The same goes for the top brackets. You may find that you will need to add some plates that measure around 100mm x 100mm x 3mm. These can be made from aluminium, and simply fixed into place using silicone and pop-rivets. This method will allow for greater surface tension, thus the top bracket will have more bite.
For more information on modifications see the footnote.
It is important to understand how an awning is measured, and why the manufacturer labels a 12ft awning a 12ft awning.
All awnings, if it be Dometic or Carefree are always measured from the centre to the centre of the awning arms. Never take the measurement of the fabric. You will be 1 foot too short, and this could cause you some serious problems with clearance.

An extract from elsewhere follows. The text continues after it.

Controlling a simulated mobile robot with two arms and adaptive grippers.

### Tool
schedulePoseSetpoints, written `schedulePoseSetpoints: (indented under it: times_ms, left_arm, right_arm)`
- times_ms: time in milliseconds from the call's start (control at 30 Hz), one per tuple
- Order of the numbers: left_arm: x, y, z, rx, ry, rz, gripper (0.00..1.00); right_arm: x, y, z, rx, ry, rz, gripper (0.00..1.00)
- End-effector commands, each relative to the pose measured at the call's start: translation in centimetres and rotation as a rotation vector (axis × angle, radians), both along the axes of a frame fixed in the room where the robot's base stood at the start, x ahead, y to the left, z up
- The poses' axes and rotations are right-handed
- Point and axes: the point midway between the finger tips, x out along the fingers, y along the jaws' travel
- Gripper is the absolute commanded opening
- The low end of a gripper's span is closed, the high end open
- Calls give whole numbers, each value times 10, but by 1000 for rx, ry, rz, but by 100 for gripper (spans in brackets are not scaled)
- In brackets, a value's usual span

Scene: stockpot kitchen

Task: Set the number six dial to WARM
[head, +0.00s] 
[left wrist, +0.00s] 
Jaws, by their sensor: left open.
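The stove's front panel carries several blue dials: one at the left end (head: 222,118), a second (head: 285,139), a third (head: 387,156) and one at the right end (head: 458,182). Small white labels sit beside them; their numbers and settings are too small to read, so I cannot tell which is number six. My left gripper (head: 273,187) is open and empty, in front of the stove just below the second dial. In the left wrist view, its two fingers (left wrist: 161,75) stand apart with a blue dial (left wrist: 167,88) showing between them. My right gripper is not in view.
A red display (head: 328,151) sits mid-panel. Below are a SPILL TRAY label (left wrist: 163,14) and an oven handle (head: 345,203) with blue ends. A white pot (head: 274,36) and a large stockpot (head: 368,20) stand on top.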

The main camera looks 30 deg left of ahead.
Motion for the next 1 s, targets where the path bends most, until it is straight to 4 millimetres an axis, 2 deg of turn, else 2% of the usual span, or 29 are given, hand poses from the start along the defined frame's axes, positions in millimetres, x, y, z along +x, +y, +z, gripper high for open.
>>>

The diagram below shows the correct way to measure, and the not so correct.
Note: Measurement may vary slightly due to incorrect installation. Round to nearest foot.
In addition to the awning hardware (legs) and awning (fabric on the roller) you will need some rope track. Rope track is also known as Caragroove or sail track. This will enable you to secure the rope which is sewn into the header of the fabric to the caravan.
You will need to install this on the side of the caravan using double flange or if the installation is being done to the top corner, then the single flange is used with the groove facing outwards.
Rope track can be simply screwed or pop-riveted to the Caravan. Always seal the fasteners with a good quality silicone or polyurethane sealant.
Caravans built in the 60s and 70s are still plentiful, and are a popular base for many projects today. The smaller Caravans around 16ft can pose some problems when trying to install a roll-out awning. Most people will find that to clear the doors, windows, lights, etc, they will run into problems with getting a straight length across the top on which to install the rope track and in turn the awning itself.
This can easily be overcome by fabricating some end brackets. These will need to be made, as they cannot be purchased. The following diagram shows how a bracket system can be devised using plates, silicone, bolts, and screws/rivets. Bear in mind that the bracketing system needs to be sturdy enough to take some of the awnings weight.
In some cases it may be imperative to re-enforce areas on the Caravan to accept the additions. Caravans such as those from Jayco usually have timber inserted from factory underneath the sill panel. If your Caravan is lacking, then this will need to be fitted in order for the coach screws supplied with the awning hardware to bite into a little more than just aluminium sheeting.
The same is required when fitting the top brackets, although 100mm x 100mm x 3mm aluminium plate painted Vilotone white, fixed into place with rivets and silicone is an acceptable solution.